● Task brief: Type every record exactly as it appears.
-- START Material provided --
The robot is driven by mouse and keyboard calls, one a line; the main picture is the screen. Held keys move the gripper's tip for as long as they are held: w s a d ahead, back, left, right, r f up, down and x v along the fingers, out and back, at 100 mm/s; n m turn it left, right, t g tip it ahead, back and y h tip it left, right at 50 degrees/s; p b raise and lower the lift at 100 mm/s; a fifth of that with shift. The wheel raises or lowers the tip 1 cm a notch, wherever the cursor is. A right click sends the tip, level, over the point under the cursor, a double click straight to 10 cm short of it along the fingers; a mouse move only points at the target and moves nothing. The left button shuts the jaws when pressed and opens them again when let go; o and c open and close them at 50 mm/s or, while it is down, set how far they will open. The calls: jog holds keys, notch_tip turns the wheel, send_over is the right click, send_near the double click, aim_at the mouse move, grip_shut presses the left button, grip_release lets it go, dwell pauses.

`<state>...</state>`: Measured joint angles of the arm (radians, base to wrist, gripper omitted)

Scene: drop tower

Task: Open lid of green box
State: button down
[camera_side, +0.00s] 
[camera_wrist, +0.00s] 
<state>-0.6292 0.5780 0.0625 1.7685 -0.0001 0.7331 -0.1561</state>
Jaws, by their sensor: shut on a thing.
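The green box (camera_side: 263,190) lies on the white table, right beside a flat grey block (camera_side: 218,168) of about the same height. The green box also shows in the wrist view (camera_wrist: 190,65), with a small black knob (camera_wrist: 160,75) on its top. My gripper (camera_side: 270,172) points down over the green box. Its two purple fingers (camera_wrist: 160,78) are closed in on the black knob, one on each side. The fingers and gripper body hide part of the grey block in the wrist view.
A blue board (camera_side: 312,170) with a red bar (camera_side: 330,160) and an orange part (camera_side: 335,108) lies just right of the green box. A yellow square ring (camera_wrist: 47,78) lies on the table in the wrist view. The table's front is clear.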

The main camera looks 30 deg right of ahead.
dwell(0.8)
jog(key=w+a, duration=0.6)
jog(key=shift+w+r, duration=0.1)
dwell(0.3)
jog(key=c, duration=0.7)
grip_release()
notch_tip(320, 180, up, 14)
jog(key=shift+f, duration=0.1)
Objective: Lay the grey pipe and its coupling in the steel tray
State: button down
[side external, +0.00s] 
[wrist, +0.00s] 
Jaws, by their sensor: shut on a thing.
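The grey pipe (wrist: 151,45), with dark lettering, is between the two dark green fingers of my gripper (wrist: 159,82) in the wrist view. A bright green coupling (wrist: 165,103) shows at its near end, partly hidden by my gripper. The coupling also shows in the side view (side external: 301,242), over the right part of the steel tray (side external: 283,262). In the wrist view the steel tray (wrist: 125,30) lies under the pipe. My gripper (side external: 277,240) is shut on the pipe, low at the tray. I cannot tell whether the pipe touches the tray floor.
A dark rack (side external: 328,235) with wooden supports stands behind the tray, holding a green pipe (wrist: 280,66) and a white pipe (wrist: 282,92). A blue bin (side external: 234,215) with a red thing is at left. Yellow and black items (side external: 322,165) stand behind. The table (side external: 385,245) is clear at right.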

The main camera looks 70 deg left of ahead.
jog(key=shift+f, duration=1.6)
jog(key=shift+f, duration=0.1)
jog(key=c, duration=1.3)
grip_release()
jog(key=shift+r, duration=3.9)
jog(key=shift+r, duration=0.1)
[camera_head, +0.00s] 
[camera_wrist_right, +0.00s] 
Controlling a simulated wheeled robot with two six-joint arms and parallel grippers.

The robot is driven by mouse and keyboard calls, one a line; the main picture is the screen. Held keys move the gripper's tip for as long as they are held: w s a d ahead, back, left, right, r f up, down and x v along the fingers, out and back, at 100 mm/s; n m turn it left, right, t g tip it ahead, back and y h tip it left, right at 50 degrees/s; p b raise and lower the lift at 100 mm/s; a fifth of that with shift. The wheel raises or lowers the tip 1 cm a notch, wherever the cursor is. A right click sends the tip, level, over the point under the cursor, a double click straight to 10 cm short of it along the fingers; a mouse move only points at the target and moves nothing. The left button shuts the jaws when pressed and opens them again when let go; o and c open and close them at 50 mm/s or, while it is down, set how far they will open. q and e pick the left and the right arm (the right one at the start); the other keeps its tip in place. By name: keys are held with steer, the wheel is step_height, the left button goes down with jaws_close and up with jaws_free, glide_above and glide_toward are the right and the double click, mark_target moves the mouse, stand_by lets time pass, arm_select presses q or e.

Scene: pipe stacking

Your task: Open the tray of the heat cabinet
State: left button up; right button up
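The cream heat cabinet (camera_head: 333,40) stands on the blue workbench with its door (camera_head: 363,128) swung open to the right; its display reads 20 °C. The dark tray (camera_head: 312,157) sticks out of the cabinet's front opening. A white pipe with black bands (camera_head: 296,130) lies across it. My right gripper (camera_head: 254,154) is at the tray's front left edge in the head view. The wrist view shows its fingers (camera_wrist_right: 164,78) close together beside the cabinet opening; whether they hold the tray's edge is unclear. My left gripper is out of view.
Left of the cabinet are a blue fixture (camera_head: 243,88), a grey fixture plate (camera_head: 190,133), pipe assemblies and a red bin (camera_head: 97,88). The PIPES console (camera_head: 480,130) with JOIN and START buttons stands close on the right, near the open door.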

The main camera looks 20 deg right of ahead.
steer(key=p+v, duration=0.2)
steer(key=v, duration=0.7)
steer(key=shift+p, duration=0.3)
-- END Material provided --
● Written response:
The robot is driven by mouse and keyboard calls, one a line; the main picture is the screen. Held keys move the gripper's tip for as long as they are held: w s a d ahead, back, left, right, r f up, down and x v along the fingers, out and back, at 100 mm/s; n m turn it left, right, t g tip it ahead, back and y h tip it left, right at 50 degrees/s; p b raise and lower the lift at 100 mm/s; a fifth of that with shift. The wheel raises or lowers the tip 1 cm a notch, wherever the cursor is. A right click sends the tip, level, over the point under the cursor, a double click straight to 10 cm short of it along the fingers; a mouse move only points at the target and moves nothing. The left button shuts the jaws when pressed and opens them again when let go; o and c open and close them at 50 mm/s or, while it is down, set how far they will open. The calls: jog holds keys, notch_tip turns the wheel, send_over is the right click, send_near the double click, aim_at the mouse move, grip_shut presses the left button, grip_release lets it go, dwell pauses.

`<state>...</state>`: Measured joint angles of the arm (radians, base to wrist, gripper omitted)

Scene: drop tower

Task: Open lid of green box
State: button down
[camera_side, +0.00s] 
[camera_wrist, +0.00s] 
<state>-0.6292 0.5780 0.0625 1.7685 -0.0001 0.7331 -0.1561</state>
Jaws, by their sensor: shut on a thing.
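The green box (camera_side: 263,190) lies on the white table, right beside a flat grey block (camera_side: 218,168) of about the same height. The green box also shows in the wrist view (camera_wrist: 190,65), with a small black knob (camera_wrist: 160,75) on its top. My gripper (camera_side: 270,172) points down over the green box. Its two purple fingers (camera_wrist: 160,78) are closed in on the black knob, one on each side. The fingers and gripper body hide part of the grey block in the wrist view.
A blue board (camera_side: 312,170) with a red bar (camera_side: 330,160) and an orange part (camera_side: 335,108) lies just right of the green box. A yellow square ring (camera_wrist: 47,78) lies on the table in the wrist view. The table's front is clear.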

The main camera looks 30 deg right of ahead.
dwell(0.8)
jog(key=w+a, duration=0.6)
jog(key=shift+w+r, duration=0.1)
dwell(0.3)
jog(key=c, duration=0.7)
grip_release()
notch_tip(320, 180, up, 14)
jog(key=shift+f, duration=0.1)
Objective: Lay the grey pipe and its coupling in the steel tray
State: button down
[side external, +0.00s] 
[wrist, +0.00s] 
Jaws, by their sensor: shut on a thing.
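The grey pipe (wrist: 151,45), with dark lettering, is between the two dark green fingers of my gripper (wrist: 159,82) in the wrist view. A bright green coupling (wrist: 165,103) shows at its near end, partly hidden by my gripper. The coupling also shows in the side view (side external: 301,242), over the right part of the steel tray (side external: 283,262). In the wrist view the steel tray (wrist: 125,30) lies under the pipe. My gripper (side external: 277,240) is shut on the pipe, low at the tray. I cannot tell whether the pipe touches the tray floor.
A dark rack (side external: 328,235) with wooden supports stands behind the tray, holding a green pipe (wrist: 280,66) and a white pipe (wrist: 282,92). A blue bin (side external: 234,215) with a red thing is at left. Yellow and black items (side external: 322,165) stand behind. The table (side external: 385,245) is clear at right.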

The main camera looks 70 deg left of ahead.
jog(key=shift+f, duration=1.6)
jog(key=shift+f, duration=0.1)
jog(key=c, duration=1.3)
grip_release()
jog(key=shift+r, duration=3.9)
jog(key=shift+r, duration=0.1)
[camera_head, +0.00s] 
[camera_wrist_right, +0.00s] 
Controlling a simulated wheeled robot with two six-joint arms and parallel grippers.

The robot is driven by mouse and keyboard calls, one a line; the main picture is the screen. Held keys move the gripper's tip for as long as they are held: w s a d ahead, back, left, right, r f up, down and x v along the fingers, out and back, at 100 mm/s; n m turn it left, right, t g tip it ahead, back and y h tip it left, right at 50 degrees/s; p b raise and lower the lift at 100 mm/s; a fifth of that with shift. The wheel raises or lowers the tip 1 cm a notch, wherever the cursor is. A right click sends the tip, level, over the point under the cursor, a double click straight to 10 cm short of it along the fingers; a mouse move only points at the target and moves nothing. The left button shuts the jaws when pressed and opens them again when let go; o and c open and close them at 50 mm/s or, while it is down, set how far they will open. q and e pick the left and the right arm (the right one at the start); the other keeps its tip in place. By name: keys are held with steer, the wheel is step_height, the left button goes down with jaws_close and up with jaws_free, glide_above and glide_toward are the right and the double click, mark_target moves the mouse, stand_by lets time pass, arm_select presses q or e.

Scene: pipe stacking

Your task: Open the tray of the heat cabinet
State: left button up; right button up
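The cream heat cabinet (camera_head: 333,40) stands on the blue workbench with its door (camera_head: 363,128) swung open to the right; its display reads 20 °C. The dark tray (camera_head: 312,157) sticks out of the cabinet's front opening. A white pipe with black bands (camera_head: 296,130) lies across it. My right gripper (camera_head: 254,154) is at the tray's front left edge in the head view. The wrist view shows its fingers (camera_wrist_right: 164,78) close together beside the cabinet opening; whether they hold the tray's edge is unclear. My left gripper is out of view.
Left of the cabinet are a blue fixture (camera_head: 243,88), a grey fixture plate (camera_head: 190,133), pipe assemblies and a red bin (camera_head: 97,88). The PIPES console (camera_head: 480,130) with JOIN and START buttons stands close on the right, near the open door.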

The main camera looks 20 deg right of ahead.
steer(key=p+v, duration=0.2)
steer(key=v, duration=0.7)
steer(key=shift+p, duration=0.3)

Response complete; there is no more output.